In Jugoslawien endete zuvor dessen Aufspaltung in einer Folge von Bürgerkriegen (mehr dazu). Die Tschechoslowakei zerbrach ebenfalls (mehr hier). Immer wieder spielte die Frage der unterschiedlichen Wohlstandsverhältnisse eine wichtige Rolle neben den sprachlichen, kulturellen und historischen Unterschieden. Mithin könnte ein Ende der Eurozone einen vergleichbaren Prozess der Neuordnung der Landkarte im Zuge eines grassierenden Wohlstandsseparatismus auslösen. Es steht mithin viel auf dem Spiel.

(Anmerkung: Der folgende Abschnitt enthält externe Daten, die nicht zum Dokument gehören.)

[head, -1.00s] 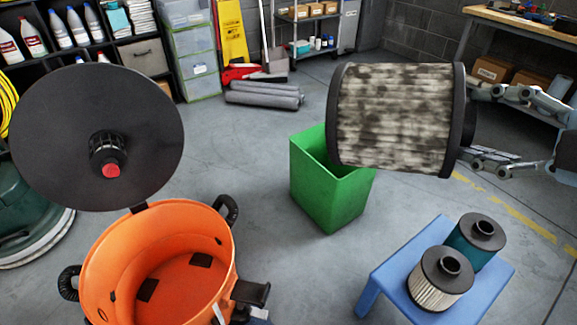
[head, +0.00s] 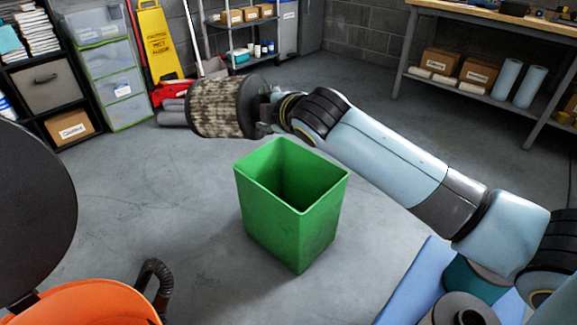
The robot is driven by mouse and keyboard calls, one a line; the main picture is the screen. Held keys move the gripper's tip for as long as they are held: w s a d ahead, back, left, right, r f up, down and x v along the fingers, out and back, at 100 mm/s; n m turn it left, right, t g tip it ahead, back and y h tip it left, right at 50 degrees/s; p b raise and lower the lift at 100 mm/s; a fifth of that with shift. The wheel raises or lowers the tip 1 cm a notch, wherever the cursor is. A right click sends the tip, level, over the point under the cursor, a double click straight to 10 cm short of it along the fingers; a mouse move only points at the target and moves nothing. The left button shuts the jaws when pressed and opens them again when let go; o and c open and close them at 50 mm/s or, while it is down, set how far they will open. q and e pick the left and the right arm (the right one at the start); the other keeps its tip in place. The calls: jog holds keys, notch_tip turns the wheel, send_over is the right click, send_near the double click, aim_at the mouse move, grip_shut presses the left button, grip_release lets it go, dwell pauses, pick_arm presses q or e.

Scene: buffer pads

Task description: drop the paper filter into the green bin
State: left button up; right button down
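The paper filter (head: 222,107), a dirty pleated cylinder with dark end caps, is in the air and lies roughly sideways. My right gripper (head: 266,108) is shut on its right end; the fingers are small and partly hidden. The green bin (head: 290,235) stands open on the floor, its inside dark where visible. The filter shows above and to the left of the bin's opening, apart from its rim in the picture. My left gripper is not in view.
An orange vacuum drum (head: 85,305) with its black lid (head: 35,215) tilted up is at lower left. A blue stool (head: 410,285) with a teal filter (head: 478,278) and another filter (head: 462,310) is at lower right. Grey floor surrounds the bin.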

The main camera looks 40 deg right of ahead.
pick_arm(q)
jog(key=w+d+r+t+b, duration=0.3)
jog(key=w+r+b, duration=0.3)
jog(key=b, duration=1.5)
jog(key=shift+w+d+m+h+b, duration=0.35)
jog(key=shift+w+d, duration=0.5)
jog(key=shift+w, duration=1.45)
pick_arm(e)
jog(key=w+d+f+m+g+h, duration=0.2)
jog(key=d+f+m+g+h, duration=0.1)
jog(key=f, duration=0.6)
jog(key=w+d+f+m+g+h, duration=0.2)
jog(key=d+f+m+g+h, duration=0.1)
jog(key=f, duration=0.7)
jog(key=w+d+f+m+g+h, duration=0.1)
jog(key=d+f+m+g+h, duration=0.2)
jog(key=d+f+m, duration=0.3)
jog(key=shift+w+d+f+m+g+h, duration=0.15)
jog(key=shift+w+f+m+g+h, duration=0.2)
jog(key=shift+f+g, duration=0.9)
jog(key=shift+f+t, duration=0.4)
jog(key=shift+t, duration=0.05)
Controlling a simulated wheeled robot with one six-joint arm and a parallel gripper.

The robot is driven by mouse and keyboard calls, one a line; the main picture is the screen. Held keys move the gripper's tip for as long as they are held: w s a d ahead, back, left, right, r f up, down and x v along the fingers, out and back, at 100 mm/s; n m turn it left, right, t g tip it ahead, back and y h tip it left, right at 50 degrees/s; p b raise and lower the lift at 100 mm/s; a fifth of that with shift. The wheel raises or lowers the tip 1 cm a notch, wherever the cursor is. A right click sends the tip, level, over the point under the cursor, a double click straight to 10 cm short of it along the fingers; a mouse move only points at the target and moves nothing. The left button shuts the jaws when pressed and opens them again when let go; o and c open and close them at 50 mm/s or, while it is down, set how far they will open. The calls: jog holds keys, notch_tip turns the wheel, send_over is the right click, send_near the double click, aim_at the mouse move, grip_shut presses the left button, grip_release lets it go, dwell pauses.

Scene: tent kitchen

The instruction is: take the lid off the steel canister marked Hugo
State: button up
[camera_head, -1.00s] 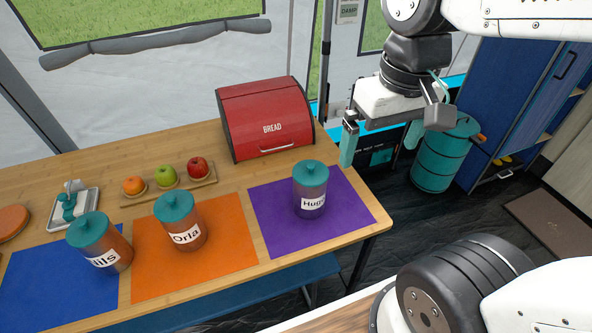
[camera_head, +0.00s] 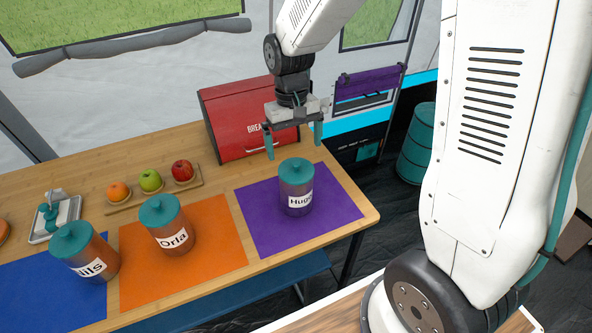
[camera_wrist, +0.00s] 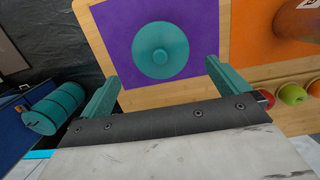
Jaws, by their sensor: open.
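The steel canister marked Hugo (camera_head: 298,199) stands upright on the purple mat (camera_head: 255,215). Its round teal lid (camera_head: 297,170) with a small knob is on it. My gripper (camera_head: 294,150) is open and empty, pointing down above and a little behind the canister. In the wrist view the lid (camera_wrist: 160,50) shows from above, just past the open fingertips (camera_wrist: 160,82) and centred between them. It appears apart from the fingers. The name label is hidden from the wrist view.
The canisters marked Orla (camera_head: 172,240) and Nils (camera_head: 92,265) stand to the left on orange and blue mats. A red bread box (camera_head: 232,125) is close behind my gripper. Apple and orange fruits (camera_head: 150,181) sit on a wooden tray (camera_head: 120,207).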

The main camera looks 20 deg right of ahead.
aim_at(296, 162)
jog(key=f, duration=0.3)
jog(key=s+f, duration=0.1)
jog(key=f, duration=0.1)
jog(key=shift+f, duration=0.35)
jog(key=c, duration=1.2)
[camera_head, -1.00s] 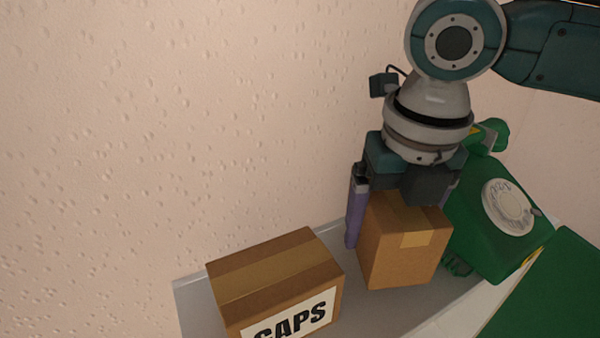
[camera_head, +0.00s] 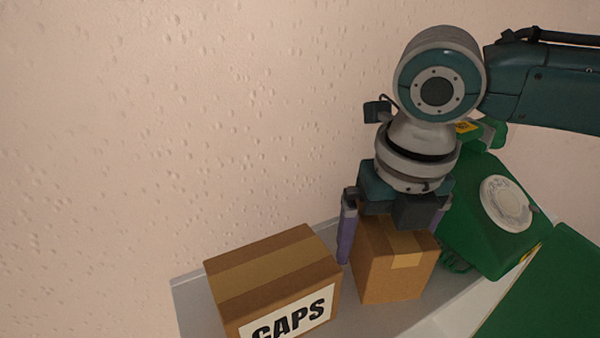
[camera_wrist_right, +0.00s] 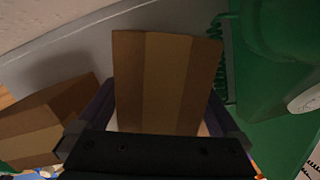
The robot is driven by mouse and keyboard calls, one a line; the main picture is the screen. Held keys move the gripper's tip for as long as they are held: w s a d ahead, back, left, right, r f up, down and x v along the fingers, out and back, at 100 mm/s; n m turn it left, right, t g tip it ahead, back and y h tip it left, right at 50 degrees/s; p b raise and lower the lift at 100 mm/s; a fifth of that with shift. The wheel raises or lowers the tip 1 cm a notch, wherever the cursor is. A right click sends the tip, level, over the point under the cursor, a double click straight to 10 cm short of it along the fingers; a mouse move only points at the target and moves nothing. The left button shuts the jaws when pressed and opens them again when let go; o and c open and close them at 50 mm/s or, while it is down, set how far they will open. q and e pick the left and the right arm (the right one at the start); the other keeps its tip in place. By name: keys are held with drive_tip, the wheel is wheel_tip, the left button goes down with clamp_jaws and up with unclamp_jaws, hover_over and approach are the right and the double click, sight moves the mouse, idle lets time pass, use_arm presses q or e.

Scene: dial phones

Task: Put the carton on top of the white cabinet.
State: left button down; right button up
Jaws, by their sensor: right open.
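The carton (camera_head: 385,272), a small plain brown box with a tape strip, is at the grey-white top of what looks like the white cabinet (camera_head: 190,292). It appears upright and resting there, though its base contact is hard to see. My right gripper (camera_head: 393,238) is above it, with its purple fingers on either side of the carton. The jaws are open, with a small gap visible at the left finger. In the right wrist view the carton (camera_wrist_right: 165,80) lies between the fingers. My left gripper is not in view.
A larger brown box marked CAPS (camera_head: 275,270) stands just left of the carton. A green dial phone (camera_head: 480,225) is close on the right, with its cord near the carton. A green surface (camera_head: 550,295) is at lower right. A textured wall (camera_head: 180,130) rises behind.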

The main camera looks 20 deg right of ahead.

Vereinigte Staaten von Europa?
Statt der romantisch verklärten Vereinigten Staaten von Europa (mehr hier) könnte genau das Gegenteil im Zuge einer erzwungenen Transferunion die Folge sein. Es gibt sogar einen wirtschaftstheoretischen Erklärungsansatz dafür. So haben Alberto Alesina und Enrico Spolaore in ihrem Buch: The Size of Nations (mehr hier) die Frage untersucht, wann eine Integration oder Desintegration aufgrund ökonomischer Interessen auf der Grundlage des Selbstbestimmungsrechts der Völker eintreten kann. Belsazar sah auch die Zeichen „mene, mene tequel ufarsin“ an der Wand und konnte sie nicht deuten (mehr hier). Hoffentlich begreifen die von einer Transferunion besoffenen deutschen Politiker was sie mit ihrem Gerede eigentlich anrichten (mehr hier). Sie legen die Lunte an eine tickende Bombe der Spaltung der Wirtschafts- und Währungsunion und nicht zu deren Erhalt. Die Politik in Europa ist viel zu schwach, um eine solche Entwicklung aufhalten zu können.